The arrival of this hotel was big news for a destination where little changes from one year to the next. Como is fashionably unfashionable; perennially popular and yet somehow under the radar. This is not a place where new hotels or restaurants constantly pop up – many have been operating on the lake for decades, including our first stop, the Grand Hotel Tremezzo. Our route to the hotel takes us from the town of Como along the western shore, and as we follow the winding road along the lake to the Tremezzo, it feels as if we have stepped back into the 1950s. The road twists and winds through picturesque villages with trattorias spilling tables and chairs onto the pavement, and faded alimentari signs swinging in the gentle breeze.

By the time we pull up at the hotel, I already feel as if I am living in a Fellini movie. On one side of the road, the lake glistens and shimmers, matched by one of the hotel pools which floats on the lake itself. On the other, the Tremezzo emerges – a vanilla-hued confection that looks straight out of Wes Anderson’s The Grand Budapest Hotel. Inside, the scarlet walled lobby, filled with flowers and velvet sofas, feels wonderfully luxurious, as does our stylish bedroom, with a view straight out over the lake to the mountains beyond. Behind the main building, the hotel grounds encompass a spectacular botanical garden that steps up the hillside, criss-crossed with footpaths and flower-filled viewpoints.

One of the joys of Como is that once you have arrived on the lake, there’s little need for a car to explore further. A huge range of vessels ply the deep waters: slow boats, or battelli, that offer plenty of time for photographs from the deck; hydrofoils, that run from Como in the south to Varenna on the east, and Colico at the northernmost end; and ferries that traverse the middle of the lake. Many of the villas and gardens which dot the lakeshores are open to the public, and are accessible by battelli, so it’s easy to combine visiting one or two with lunch or a spot of shopping in one of the small towns.

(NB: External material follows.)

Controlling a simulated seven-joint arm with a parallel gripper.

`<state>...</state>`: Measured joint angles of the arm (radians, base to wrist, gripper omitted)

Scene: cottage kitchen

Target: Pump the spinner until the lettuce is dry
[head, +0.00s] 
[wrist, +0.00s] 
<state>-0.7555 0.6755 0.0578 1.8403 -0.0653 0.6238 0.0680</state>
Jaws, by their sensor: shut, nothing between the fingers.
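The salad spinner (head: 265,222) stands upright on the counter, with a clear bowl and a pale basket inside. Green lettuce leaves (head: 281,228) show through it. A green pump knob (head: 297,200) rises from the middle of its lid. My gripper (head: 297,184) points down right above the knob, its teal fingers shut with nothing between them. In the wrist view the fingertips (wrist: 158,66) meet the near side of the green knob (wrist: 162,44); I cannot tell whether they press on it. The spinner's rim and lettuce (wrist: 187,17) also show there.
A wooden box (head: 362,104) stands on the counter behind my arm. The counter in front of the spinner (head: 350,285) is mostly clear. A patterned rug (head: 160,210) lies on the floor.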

We decide to take the passenger ferry from the pier opposite the hotel, and glide across the lake to Bellagio, an historic town that sits on a promontory right in the middle of Como. It’s a charming place, with cobbled streets that lead up the hill, dotted with boutiques and gift shops, the air filled with the scent of fresh coffee that emanates from the myriad small cafés. We browse in shops selling Murano glassware and beautiful leather handbags in jewel-bright colours, and stroll up to Villa Serbelloni, where the magnificent 18th century terraced garden is ablaze with scarlet and purple azaleas and rhododendrons.

By the end of the day, I am completely bemused as to why I have never visited Como before. We sit on the Tremezzo’s elegant terrace, sipping crisp prosecco while the dusk creeps in across the water and the hotel’s pianist provides a gentle jazz soundtrack, and I feel almost giddy with the beauty and the luxury, and the sense that this isn’t somewhere that has been spoilt by overdevelopment, or greedy hoteliers, or an unthinking rush to modernise. We eat dinner in the hotel’s Marchesi restaurant – angel hair pasta and clams so fresh I can taste the saltwater they came from – where the charming, silver-haired sommelier takes us on a whirlwind tour of Lombardy’s best wines.

Next morning, regretfully, we leave the Tremezzo and head back to the town of Como, and over to the east side of the lake, to the Mandarin Oriental. The hotel is a clever combination of Mandarin Oriental’s trademark pared-down, Asian feel, with more than a nod to the flamboyance of those who once called the estate home. Belle Epoque wallpaper, gilt trimmed ceilings, and velvet sofas in deep turquoise give the bar and Co.Mo restaurant a pleasingly luxurious feel, while our spacious room comes with all the trademark MO trimmings; soft robes, sumptuous beds, and our own small library of books.

It would be easily possible to arrive at the hotel and not leave for the whole duration of your stay; the coolly tranquil spa beckons, as do the pool and deck that stretch out across the water. But we’re keen to explore beyond the confines of the hotel, and in the early evening we set out for the small village of Torno, an easy 10-minute stroll. It’s a fantastic time to be out walking; the Mandarin Oriental’s location on the eastern side of the lake makes it the perfect place to watch the sun set, and as we walk the sky fades from blue to lavender, to a warm rose-pink.

Torno turns out to be a small waterfront town, with a handful of restaurants and cafés set around a quiet square. In spite of being right on the lake, it feels wonderfully authentic, and we pop our heads into the town’s only bar to find that the back room is a simple trattoria. The menu delivers classic Italian dishes perfectly done; local salsiccia and cheeses, a lusciously light carbonara, coffees, and a couple of beers apiece. The bill comes to under 50 euros.

The beauty of Como, we agree, as we sit in the Mandarin Oriental’s waterfront garden on our last morning, is that it delivers a real sense of old-school glamour set against the backdrop of charming towns and villages where everyday life goes on. There are no crowds here, no sprawling mega resorts, which means that while there are plenty of upscale restaurants and boutiques for those who rent the palatial villas as holiday homes, there are also plenty of traditional trattorias, simple cafés, and bars which are frequented by locals where it’s possible to glimpse everyday life. If only we’d managed to catch sight of Mr Clooney too.